## Stated task
Transcribe the data that follows precisely, omitting nothing.
[start Data provided]
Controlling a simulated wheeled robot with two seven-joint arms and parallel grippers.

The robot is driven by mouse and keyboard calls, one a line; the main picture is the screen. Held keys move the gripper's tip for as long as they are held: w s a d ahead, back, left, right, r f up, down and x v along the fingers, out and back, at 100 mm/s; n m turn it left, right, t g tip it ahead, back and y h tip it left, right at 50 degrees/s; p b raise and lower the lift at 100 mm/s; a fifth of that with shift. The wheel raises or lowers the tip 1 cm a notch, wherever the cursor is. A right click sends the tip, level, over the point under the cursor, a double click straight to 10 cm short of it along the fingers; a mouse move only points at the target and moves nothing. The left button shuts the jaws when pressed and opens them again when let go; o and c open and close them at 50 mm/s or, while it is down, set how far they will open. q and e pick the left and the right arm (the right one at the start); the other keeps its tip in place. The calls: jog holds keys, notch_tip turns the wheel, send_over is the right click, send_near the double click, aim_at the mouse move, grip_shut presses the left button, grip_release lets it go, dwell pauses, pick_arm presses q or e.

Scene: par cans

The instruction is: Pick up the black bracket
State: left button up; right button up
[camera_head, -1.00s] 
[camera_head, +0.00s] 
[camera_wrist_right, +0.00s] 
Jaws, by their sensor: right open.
[end Data provided]
## Response for this exercise
Controlling a simulated wheeled robot with two seven-joint arms and parallel grippers.

The robot is driven by mouse and keyboard calls, one a line; the main picture is the screen. Held keys move the gripper's tip for as long as they are held: w s a d ahead, back, left, right, r f up, down and x v along the fingers, out and back, at 100 mm/s; n m turn it left, right, t g tip it ahead, back and y h tip it left, right at 50 degrees/s; p b raise and lower the lift at 100 mm/s; a fifth of that with shift. The wheel raises or lowers the tip 1 cm a notch, wherever the cursor is. A right click sends the tip, level, over the point under the cursor, a double click straight to 10 cm short of it along the fingers; a mouse move only points at the target and moves nothing. The left button shuts the jaws when pressed and opens them again when let go; o and c open and close them at 50 mm/s or, while it is down, set how far they will open. q and e pick the left and the right arm (the right one at the start); the other keeps its tip in place. The calls: jog holds keys, notch_tip turns the wheel, send_over is the right click, send_near the double click, aim_at the mouse move, grip_shut presses the left button, grip_release lets it go, dwell pauses, pick_arm presses q or e.

Scene: par cans

The instruction is: Pick up the black bracket
State: left button up; right button up
[camera_head, -1.00s] 
[camera_head, +0.00s] 
[camera_wrist_right, +0.00s] 
Jaws, by their sensor: right open.

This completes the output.